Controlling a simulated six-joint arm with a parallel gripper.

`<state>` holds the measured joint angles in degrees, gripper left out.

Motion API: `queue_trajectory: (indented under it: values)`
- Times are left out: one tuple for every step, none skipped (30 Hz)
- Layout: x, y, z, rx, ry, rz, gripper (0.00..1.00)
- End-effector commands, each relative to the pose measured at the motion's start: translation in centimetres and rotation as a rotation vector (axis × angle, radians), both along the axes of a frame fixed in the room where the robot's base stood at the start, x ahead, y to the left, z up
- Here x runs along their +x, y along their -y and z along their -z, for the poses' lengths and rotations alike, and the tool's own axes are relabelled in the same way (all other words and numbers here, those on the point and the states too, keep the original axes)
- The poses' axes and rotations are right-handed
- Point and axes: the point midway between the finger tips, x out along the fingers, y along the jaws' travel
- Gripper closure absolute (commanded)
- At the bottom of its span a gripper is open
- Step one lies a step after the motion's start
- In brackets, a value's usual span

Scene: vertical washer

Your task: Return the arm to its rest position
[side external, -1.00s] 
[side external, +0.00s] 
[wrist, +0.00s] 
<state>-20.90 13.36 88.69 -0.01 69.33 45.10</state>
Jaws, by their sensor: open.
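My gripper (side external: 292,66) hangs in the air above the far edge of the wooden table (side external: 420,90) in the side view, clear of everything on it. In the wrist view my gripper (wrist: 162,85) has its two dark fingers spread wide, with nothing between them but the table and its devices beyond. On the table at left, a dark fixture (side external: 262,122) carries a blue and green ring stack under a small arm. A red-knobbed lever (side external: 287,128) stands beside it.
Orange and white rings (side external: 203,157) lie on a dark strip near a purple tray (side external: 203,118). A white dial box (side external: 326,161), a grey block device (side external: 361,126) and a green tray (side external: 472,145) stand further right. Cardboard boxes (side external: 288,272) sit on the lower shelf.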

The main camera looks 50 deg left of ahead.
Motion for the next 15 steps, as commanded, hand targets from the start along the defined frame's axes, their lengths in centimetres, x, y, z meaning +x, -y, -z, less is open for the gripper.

* Instructions to follow
Reproduce every line above without error.

* Reply to the exercise
Controlling a simulated six-joint arm with a parallel gripper.

`<state>` holds the measured joint angles in degrees, gripper left out.

Motion API: `queue_trajectory: (indented under it: values)`
- Times are left out: one tuple for every step, none skipped (30 Hz)
- Layout: x, y, z, rx, ry, rz, gripper (0.00..1.00)
- End-effector commands, each relative to the pose measured at the motion's start: translation in centimetres and rotation as a rotation vector (axis × angle, radians), both along the axes of a frame fixed in the room where the robot's base stood at the start, x ahead, y to the left, z up
- Here x runs along their +x, y along their -y and z along their -z, for the poses' lengths and rotations alike, and the tool's own axes are relabelled in the same way (all other words and numbers here, those on the point and the states too, keep the original axes)
- The poses' axes and rotations are right-handed
- Point and axes: the point midway between the finger tips, x out along the fingers, y along the jaws' travel
- Gripper closure absolute (commanded)
- At the bottom of its span a gripper is open
- Step one lies a step after the motion's start
- In brackets, a value's usual span

Scene: vertical washer

Your task: Return the arm to its rest position
[side external, -1.00s] 
[side external, +0.00s] 
[wrist, +0.00s] 
<state>-20.90 13.36 88.69 -0.01 69.33 45.10</state>
Jaws, by their sensor: open.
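My gripper (side external: 292,66) hangs in the air above the far edge of the wooden table (side external: 420,90) in the side view, clear of everything on it. In the wrist view my gripper (wrist: 162,85) has its two dark fingers spread wide, with nothing between them but the table and its devices beyond. On the table at left, a dark fixture (side external: 262,122) carries a blue and green ring stack under a small arm. A red-knobbed lever (side external: 287,128) stands beside it.
Orange and white rings (side external: 203,157) lie on a dark strip near a purple tray (side external: 203,118). A white dial box (side external: 326,161), a grey block device (side external: 361,126) and a green tray (side external: 472,145) stand further right. Cardboard boxes (side external: 288,272) sit on the lower shelf.

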The main camera looks 50 deg left of ahead.
Motion for the next 15 steps, as commanded, hand targets from the start along the defined frame's axes, their lengths in centimetres, x, y, z meaning +x, -y, -z, less is open for the gripper.

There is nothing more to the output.